Dataset records:
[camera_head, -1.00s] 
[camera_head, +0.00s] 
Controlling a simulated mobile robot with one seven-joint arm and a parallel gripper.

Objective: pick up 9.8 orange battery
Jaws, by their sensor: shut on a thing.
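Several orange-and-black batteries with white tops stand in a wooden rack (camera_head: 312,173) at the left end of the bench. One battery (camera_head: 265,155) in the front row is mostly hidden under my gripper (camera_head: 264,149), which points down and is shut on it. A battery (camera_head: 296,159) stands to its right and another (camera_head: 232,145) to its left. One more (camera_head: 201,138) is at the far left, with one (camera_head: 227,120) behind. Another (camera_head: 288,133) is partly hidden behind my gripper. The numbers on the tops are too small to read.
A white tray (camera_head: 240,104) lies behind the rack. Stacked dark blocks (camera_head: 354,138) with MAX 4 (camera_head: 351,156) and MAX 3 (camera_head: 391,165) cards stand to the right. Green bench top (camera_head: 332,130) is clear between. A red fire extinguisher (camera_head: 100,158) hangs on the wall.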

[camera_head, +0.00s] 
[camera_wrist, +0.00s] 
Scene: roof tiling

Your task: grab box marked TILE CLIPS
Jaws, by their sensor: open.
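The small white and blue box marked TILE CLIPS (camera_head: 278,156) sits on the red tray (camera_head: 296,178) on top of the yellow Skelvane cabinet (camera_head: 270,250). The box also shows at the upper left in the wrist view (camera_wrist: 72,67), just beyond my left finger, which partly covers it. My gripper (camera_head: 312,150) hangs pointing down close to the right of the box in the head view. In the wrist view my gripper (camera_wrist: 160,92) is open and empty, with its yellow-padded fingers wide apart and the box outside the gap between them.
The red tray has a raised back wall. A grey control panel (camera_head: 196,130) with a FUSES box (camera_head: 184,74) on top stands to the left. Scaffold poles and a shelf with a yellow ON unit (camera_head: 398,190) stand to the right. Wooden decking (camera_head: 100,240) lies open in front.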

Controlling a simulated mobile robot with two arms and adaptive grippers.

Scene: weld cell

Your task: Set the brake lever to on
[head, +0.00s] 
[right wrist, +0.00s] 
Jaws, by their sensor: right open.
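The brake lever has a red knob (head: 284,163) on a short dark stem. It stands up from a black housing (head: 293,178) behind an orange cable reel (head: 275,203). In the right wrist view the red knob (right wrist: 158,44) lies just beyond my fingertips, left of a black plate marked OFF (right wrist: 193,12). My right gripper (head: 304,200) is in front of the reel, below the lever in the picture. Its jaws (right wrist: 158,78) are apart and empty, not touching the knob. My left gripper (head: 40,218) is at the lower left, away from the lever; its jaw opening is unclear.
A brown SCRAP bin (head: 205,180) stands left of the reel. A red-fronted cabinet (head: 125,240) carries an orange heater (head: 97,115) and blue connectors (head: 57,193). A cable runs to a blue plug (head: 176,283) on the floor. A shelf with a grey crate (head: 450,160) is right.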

What the exercise asks: Above are some records; repeat all of them exactly.

Written answer:
[camera_head, -1.00s] 
[camera_head, +0.00s] 
Controlling a simulated mobile robot with one seven-joint arm and a parallel gripper.

Objective: pick up 9.8 orange battery
Jaws, by their sensor: shut on a thing.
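Several orange-and-black batteries with white tops stand in a wooden rack (camera_head: 312,173) at the left end of the bench. One battery (camera_head: 265,155) in the front row is mostly hidden under my gripper (camera_head: 264,149), which points down and is shut on it. A battery (camera_head: 296,159) stands to its right and another (camera_head: 232,145) to its left. One more (camera_head: 201,138) is at the far left, with one (camera_head: 227,120) behind. Another (camera_head: 288,133) is partly hidden behind my gripper. The numbers on the tops are too small to read.
A white tray (camera_head: 240,104) lies behind the rack. Stacked dark blocks (camera_head: 354,138) with MAX 4 (camera_head: 351,156) and MAX 3 (camera_head: 391,165) cards stand to the right. Green bench top (camera_head: 332,130) is clear between. A red fire extinguisher (camera_head: 100,158) hangs on the wall.

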[camera_head, +0.00s] 
[camera_wrist, +0.00s] 
Scene: roof tiling

Your task: grab box marked TILE CLIPS
Jaws, by their sensor: open.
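The small white and blue box marked TILE CLIPS (camera_head: 278,156) sits on the red tray (camera_head: 296,178) on top of the yellow Skelvane cabinet (camera_head: 270,250). The box also shows at the upper left in the wrist view (camera_wrist: 72,67), just beyond my left finger, which partly covers it. My gripper (camera_head: 312,150) hangs pointing down close to the right of the box in the head view. In the wrist view my gripper (camera_wrist: 160,92) is open and empty, with its yellow-padded fingers wide apart and the box outside the gap between them.
The red tray has a raised back wall. A grey control panel (camera_head: 196,130) with a FUSES box (camera_head: 184,74) on top stands to the left. Scaffold poles and a shelf with a yellow ON unit (camera_head: 398,190) stand to the right. Wooden decking (camera_head: 100,240) lies open in front.

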Controlling a simulated mobile robot with two arms and adaptive grippers.

Scene: weld cell

Your task: Set the brake lever to on
[head, +0.00s] 
[right wrist, +0.00s] 
Jaws, by their sensor: right open.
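The brake lever has a red knob (head: 284,163) on a short dark stem. It stands up from a black housing (head: 293,178) behind an orange cable reel (head: 275,203). In the right wrist view the red knob (right wrist: 158,44) lies just beyond my fingertips, left of a black plate marked OFF (right wrist: 193,12). My right gripper (head: 304,200) is in front of the reel, below the lever in the picture. Its jaws (right wrist: 158,78) are apart and empty, not touching the knob. My left gripper (head: 40,218) is at the lower left, away from the lever; its jaw opening is unclear.
A brown SCRAP bin (head: 205,180) stands left of the reel. A red-fronted cabinet (head: 125,240) carries an orange heater (head: 97,115) and blue connectors (head: 57,193). A cable runs to a blue plug (head: 176,283) on the floor. A shelf with a grey crate (head: 450,160) is right.

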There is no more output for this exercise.